Отправляет email-рассылки с помощью сервиса Sendsay
  Все выпуски  

Модная культура от Алексея Фанталова.


Луна и грош Моэма

 


Есть произведения, которые имеет смысл перечитать в зрелом возрасте. Они начинают выглядеть иначе по двум причинам. Первая общеизвестна – жизненный опыт. Вторая не рекламируется – способность не трепетать перед автором. Ничего общего эта способность с молодой развязанностью не имеет. Юное несогласие заставляет уйти в сторону, в возрасте ощущение несогласие заставляет вчитываться. Тем не менее, буду краток в описание романа. Некий зрелый писатель вспоминает, как в молодости общался с будущим гениальным художником Чарльзом Стриклендом.
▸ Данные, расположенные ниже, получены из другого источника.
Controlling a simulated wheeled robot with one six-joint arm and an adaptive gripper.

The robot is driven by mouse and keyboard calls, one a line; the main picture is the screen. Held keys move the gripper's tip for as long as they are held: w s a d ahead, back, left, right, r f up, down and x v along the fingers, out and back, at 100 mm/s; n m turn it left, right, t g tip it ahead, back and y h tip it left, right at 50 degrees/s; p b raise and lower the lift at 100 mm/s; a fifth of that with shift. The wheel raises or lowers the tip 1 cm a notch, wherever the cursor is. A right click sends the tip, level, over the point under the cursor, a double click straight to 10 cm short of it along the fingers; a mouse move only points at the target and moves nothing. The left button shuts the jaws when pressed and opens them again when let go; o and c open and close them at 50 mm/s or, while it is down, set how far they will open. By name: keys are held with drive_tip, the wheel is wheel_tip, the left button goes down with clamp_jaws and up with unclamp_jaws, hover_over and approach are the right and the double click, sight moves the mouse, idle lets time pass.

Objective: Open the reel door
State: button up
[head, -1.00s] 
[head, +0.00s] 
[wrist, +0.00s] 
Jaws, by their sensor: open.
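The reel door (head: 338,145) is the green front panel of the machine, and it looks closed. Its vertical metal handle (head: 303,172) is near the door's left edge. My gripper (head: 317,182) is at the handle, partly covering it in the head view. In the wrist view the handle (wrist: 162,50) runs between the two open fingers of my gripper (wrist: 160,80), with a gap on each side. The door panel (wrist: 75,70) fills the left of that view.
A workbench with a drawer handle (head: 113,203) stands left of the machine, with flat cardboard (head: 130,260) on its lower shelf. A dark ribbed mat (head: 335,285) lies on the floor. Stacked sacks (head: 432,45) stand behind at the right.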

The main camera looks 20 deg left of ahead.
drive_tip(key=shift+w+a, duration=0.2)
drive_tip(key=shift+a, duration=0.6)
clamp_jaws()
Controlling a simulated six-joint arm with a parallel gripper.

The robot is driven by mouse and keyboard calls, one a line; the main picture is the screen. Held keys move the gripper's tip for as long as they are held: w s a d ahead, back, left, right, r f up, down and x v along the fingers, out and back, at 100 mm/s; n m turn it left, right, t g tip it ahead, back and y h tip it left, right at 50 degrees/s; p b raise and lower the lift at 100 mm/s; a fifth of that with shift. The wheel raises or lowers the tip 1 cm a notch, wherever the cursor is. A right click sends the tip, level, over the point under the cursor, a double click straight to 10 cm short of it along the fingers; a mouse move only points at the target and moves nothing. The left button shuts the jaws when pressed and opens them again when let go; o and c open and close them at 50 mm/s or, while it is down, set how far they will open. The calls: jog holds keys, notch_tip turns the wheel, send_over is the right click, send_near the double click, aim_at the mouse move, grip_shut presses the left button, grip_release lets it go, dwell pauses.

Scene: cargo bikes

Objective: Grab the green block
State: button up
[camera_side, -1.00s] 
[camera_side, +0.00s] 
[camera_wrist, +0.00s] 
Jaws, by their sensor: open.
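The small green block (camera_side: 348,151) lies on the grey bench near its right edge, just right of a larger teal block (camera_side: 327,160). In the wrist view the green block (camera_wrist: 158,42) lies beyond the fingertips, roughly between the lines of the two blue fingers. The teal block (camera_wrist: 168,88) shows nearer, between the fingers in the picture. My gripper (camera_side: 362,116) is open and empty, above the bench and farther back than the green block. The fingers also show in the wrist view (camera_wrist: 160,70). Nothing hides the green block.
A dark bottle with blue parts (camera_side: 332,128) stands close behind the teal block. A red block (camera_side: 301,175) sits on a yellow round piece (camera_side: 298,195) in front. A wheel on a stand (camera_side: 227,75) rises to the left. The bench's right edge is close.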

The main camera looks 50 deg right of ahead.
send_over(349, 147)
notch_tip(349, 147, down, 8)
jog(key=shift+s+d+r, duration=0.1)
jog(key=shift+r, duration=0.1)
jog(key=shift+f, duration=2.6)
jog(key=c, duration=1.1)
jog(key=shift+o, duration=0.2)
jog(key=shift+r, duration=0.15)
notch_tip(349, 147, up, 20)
Художник уже к этому моменту умер, писатель суммирует свои впечатления. Прототипом художника был Гоген. Стрикленд – не копия, а вариация на тему. Надо же! Человек в зрелом возрасте начал писать, не имел успеха, уехал в Океанию, продолжил писать, умер, после был признан гением. Роман увидел свет в 1919 году, когда Моэму было 45 лет. Совпадение интересное, поскольку в этом возрасте любой известный писатель или художник начинает задумываться, способен ли он в будущем рисовать и писать не хуже, чем раньше, и, тем более, сделать шаг вперед в своём творчестве. Ответ для большинства прост – нет, не сможешь, будешь напрягаться, изощряться, ловчить, но выше головы не прыгнешь. Зато возможность попасть в число исключений крайне заманчива.
Итак, пресловутый Стрикленд, в отличие от прототипа, англичанин и живет в Лондоне. Меня этот момент покоробил ещё в молодости, из-за чего я не стал тогда серьезно вчитываться. Англичане – плохие художники, но хорошие писатели и писаки. В конце 19-го и начале 20-го века французы, немцы, испанцы, русские рисовали куда лучше, да и сейчас рисуют лучше. Конечно, англичане всячески пытаются раскручивать своих художников, но от этого суть не меняется. Чарльз Стрикленд помещается автором в общество заведомо бесплодное для гениального творчества. Естественно, лучше всего у Моэма получается литературная тусовка. Она описывается красочно и со злобой. Естественно, злость скрывается за юмором и репликами персонажей. Молодые авторы успешно сочетают приятное с полезном – шастают по завтракам, обедам и ужинам, которые устраивают для литераторов дамочки среднего возраста, живущие за счет мужей и пытающиеся разнообразить свою жизнь за счет общения с молодой, литературной богемой. И вот тут оказывается, что для восприятия Моэма нужен некоторый опыт. На фоне жизни молодого, российского литератора жизнь их английских коллег в прошлом выглядит не слишком плохо. У нас завтраками кормят юных литераторов в переносном смысле. А тут еда и общение, выяснение возможностей подработать и всё за милые разговоры о литературе с любезной хозяйкой дома. Но, с другой стороны, английский литератор отнюдь не так затюкан, как российский. За публикации платят, образованный человек тогда ещё легко мог бросить литературу и устроится на работу. Зато завтраки несут в себе массу неудобств. Активное общение за столом перебивает мысли ничуть не меньше сидения в интернете. Молодые литераторши, как и в наше время, в массе своей претендуют на особое место в литературе – требуют признать своё творчество более умным и литературным, чем мужское, просто за то, что они хороши, когда снимают трусики. Причем, снимают трусики они для тех, перед кем роль особых умниц не выпячивают, зато лезут в умницы и таланты для тех, для кого снять трусики считают ниже своего достоинства. Естественно, действительно талантливый мужчина, ради которого эти литераторши трусики не снимали, а просто пытались оттолкнуть от литературного пирога, сохраняет неприязнь к ним на всю жизнь. Поэтому Моэм описывает литературные тусовки со злостью, но пытается всячески затушевать причины своего ехидства.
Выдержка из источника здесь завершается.